One issue which may haunt a researcher attempting to integrate and explore data across ontologies, is that it can be very difficult to tell where a class originates from. Naturally, many ontologies import classes from other ontologies, reducing the unnecessary reproduction of data and so on.
In some cases, the ontologies being referenced are actually included, and all is well. However, ontologies using the MIREOT system, reference classes without actually importing the external ontology. What’s worse, is that in practice, an important tenet of the MIREOT guidelines have not been adhered to. Namely, the inclusion of the IRI of the source ontology the class was referenced from.
This presents a problem for those wishing to seek the source definition of a class. One cannot even search other ontologies for the class, because it is likely that other ontologies will also include the class!

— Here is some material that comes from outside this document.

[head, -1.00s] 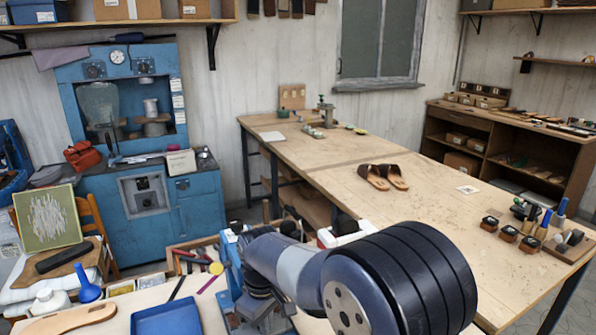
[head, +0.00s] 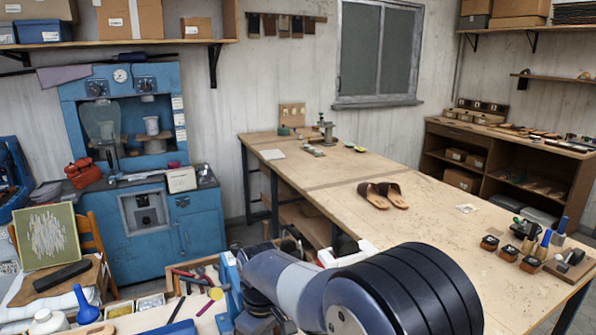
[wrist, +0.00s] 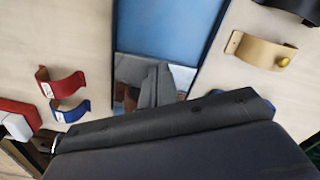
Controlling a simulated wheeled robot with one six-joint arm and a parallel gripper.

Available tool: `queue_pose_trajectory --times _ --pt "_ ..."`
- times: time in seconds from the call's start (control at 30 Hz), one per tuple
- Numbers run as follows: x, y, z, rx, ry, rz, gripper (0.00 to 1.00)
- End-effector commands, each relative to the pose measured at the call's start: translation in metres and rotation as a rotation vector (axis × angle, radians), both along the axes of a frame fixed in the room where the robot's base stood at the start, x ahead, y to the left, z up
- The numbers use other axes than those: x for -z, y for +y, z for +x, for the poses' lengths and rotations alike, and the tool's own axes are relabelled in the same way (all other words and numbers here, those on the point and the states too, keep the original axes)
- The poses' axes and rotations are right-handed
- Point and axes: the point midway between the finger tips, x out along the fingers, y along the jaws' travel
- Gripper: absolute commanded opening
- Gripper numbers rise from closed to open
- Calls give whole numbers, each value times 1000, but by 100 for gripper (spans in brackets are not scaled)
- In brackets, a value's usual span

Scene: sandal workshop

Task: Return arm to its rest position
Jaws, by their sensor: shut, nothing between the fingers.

For example, we find that the ERO ontology references a class ‘oryctolagus cuniculus’ (sometimes known as a ‘rabbit’), with the IRI http://purl.obolibrary.org/obo/NCBITaxon_9986. Using the tainted MIREOT system, a class reference simply looks like a class definition, and since many ontologies make use of the rabbit, we will find equivalent class references in the following ontologies: PR, NCBITAXON, VO, MICRO, PXO, NIFSTD, ERO, NMOBR, NMOSP, CCONT. We know they are all referring to one rabbit from one ontology, but how are we to know which one?
To solve this problem, I have created a dataset of namespaces used by ontologies when defining their classes. This will allow researchers to find the source ontology of a class reference by matching the class IRI with a namespace found in this dataset.
So to solve the problem of our example above, we can simply use this dataset and simple string matching techniques to discover that the IRI used to define this rabbit belongs to the NCBITAXON, and thus so does the class!
This may seem like a simple matter, given in this particular example the IRI includes the name of the source ontology, but this is not always the case - it is clear from the dataset that ontology namespaces vary wildly in style and taste. Furthermore, class IRIs are not required to be and are very often not resolvable links to anywhere on the web (this is also the case for our example).
The dataset attempts to cover all consistent ontologies contained in AberOWL (around 447 (note that ontology acronyms correspond to AberOWL ontology IDs)), though it was not possible to determine namespaces for all of these - usually because the ontology didn’t actually define any classes of its own. Development of this data was partially automated, and partially curated manually.